En 1810 se inicia la fase de la emancipación, con el objetivo de terminar con el sistema del monopolio mercantil, integrarnos al comercio mundial y obtener un orden social más abierto y republicano. Sin embargo, en una primera etapa la guerra contra España provocó efectos contrarios a los buscados: al desaparecer la monarquía como autoridad común el continente se fragmentó y aisló y la consecuencia fue la pobreza y el endeudamiento de los estados nacientes. En nuestro suelo perdimos el tránsito mercantil con el Alto Perú, cuyos metales eran la principal riqueza del virreinato del Río de la Plata. Con posterioridad a la declaración de la independencia de las Provincias Unidas el 9 de Julio de 1816, los conflictos entre las provincias del litoral y Buenos Aires culminaron en 1820 con la disolución del gobierno central, lo que provocó una mayor fragmentación y surgieron las aduanas interprovinciales. El poder fue asumido por los caudillos locales, en su mayoría antiguos militares de las luchas independentistas que basaron su poder político en los ejércitos zonales, a los que solían recompensar con el derecho al bandidaje: el saqueo, las confiscaciones y la destrucción de las cosechas se mantuvieron. Alrededor de 1830, el gobernador de Buenos Aires, Juan Manuel de Rosas, empezó a entregar bolsones con tabaco, yerba, aguardiente y algunos víveres a los indígenas de la frontera, para evitar los malones, pero estos siguieron realizándose como una forma de presión para lograr mayores dádivas.

Hasta 1852 la República Argentina exportaba básicamente el tasajo (las carnes saladas que en el norte denominamos «charqui»), los cueros y el sebo y nuestra agricultura era de subsistencia: los barcos que llevaban tasajo a Brasil y el Caribe para alimentar a los esclavos, volvían cargados con harinas y trigo de los Estados Unidos. Nuestra población seguía siendo inferior a la de los países vecinos (excepto el Uruguay ya independiente), y nuestro producto bruto era poco significativo (entre el dos y el cuatro por ciento del de toda Hispanoamérica).

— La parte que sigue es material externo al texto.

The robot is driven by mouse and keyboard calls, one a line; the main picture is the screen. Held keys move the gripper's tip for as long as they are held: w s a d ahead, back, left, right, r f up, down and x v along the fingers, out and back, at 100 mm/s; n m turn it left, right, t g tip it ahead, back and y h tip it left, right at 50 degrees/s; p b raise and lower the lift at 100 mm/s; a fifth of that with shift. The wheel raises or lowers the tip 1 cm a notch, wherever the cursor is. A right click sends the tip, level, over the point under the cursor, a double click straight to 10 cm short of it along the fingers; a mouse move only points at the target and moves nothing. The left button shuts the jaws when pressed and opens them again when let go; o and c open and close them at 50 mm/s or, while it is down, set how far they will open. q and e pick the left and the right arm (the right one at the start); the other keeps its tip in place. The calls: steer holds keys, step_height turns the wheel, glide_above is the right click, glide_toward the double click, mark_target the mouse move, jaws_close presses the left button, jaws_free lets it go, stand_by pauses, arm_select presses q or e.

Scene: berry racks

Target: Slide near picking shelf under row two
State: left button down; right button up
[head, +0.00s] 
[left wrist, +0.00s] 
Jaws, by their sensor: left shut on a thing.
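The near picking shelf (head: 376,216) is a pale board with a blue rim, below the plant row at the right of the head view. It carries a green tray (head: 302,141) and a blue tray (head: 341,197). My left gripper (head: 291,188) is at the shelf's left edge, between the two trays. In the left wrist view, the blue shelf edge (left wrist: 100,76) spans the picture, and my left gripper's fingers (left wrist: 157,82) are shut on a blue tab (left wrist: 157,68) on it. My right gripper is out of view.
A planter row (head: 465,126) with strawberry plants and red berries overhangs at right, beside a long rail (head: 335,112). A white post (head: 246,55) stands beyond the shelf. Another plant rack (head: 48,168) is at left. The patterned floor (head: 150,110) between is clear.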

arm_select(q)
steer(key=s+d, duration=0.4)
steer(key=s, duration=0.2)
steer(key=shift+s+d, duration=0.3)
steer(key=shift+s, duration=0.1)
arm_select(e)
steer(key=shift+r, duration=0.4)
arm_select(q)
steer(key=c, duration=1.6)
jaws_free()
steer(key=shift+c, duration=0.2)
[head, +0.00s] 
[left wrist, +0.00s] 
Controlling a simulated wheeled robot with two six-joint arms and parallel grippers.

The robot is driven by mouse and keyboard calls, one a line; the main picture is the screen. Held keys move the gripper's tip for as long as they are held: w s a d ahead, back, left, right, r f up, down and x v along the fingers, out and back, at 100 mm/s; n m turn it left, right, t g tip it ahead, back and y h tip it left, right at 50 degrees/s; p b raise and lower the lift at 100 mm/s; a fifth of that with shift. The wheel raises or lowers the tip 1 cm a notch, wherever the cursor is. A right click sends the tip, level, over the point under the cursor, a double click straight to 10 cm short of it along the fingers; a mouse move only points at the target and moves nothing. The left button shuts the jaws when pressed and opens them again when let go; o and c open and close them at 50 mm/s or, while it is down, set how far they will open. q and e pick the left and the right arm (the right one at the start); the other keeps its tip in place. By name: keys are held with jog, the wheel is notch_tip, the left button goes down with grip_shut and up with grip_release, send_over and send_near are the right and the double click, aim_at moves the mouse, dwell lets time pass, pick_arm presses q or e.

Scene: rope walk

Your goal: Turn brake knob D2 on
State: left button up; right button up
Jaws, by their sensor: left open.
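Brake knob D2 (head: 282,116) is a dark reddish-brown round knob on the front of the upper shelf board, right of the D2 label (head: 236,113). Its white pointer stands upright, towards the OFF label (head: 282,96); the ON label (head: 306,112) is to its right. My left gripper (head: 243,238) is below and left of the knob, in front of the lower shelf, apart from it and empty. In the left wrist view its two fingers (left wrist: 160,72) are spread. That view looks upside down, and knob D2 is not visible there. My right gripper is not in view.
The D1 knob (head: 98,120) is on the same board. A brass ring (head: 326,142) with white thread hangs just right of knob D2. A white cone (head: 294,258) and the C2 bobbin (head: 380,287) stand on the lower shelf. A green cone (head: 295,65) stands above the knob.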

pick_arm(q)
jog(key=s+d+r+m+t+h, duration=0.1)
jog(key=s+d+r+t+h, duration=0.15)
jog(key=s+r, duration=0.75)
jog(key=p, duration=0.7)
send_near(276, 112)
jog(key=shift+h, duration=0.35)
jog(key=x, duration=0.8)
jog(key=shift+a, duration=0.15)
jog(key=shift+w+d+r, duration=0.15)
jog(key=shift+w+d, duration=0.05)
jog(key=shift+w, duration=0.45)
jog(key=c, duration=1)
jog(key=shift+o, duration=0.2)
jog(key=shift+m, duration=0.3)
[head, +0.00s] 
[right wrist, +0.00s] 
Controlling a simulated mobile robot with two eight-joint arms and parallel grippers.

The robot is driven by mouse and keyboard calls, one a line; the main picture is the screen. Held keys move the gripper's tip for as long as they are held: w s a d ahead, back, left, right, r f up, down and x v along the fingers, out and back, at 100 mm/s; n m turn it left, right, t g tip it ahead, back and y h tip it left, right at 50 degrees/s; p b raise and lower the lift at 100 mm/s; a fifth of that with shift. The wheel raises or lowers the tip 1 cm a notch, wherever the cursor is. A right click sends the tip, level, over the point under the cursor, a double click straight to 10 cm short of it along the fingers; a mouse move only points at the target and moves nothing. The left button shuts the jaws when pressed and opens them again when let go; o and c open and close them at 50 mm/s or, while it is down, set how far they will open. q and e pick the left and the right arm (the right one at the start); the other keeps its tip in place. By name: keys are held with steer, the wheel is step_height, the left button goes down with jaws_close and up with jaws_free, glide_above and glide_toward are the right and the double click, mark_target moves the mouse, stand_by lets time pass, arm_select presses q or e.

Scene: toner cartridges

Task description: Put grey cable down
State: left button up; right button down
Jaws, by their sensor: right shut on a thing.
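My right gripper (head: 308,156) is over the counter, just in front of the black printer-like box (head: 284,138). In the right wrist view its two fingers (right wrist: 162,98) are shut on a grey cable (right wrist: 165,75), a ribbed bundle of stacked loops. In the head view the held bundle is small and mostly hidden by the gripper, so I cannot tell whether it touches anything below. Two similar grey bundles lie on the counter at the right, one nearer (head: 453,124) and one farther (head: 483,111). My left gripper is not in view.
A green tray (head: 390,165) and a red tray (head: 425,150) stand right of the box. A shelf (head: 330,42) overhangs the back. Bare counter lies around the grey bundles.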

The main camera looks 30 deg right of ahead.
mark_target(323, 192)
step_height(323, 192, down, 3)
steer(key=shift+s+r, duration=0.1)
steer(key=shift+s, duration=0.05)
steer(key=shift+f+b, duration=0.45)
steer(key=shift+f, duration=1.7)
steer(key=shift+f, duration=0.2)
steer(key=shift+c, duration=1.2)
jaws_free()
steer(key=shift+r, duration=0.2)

En ese año de 1852 en que el gobernador de Entre Ríos, Justo José de Urquiza, derroca al dictador Juan Manuel de Rosas, Juan Bautista Alberdi, que se había exiliado en 1838 y desde 1843 estaba residiendo en Valparaíso, escribe su libro «Las Bases» en el que sintetiza las ideas que había ido elaborando en su largo destierro y propone a las nuevas autoridades argentinas un camino a seguir.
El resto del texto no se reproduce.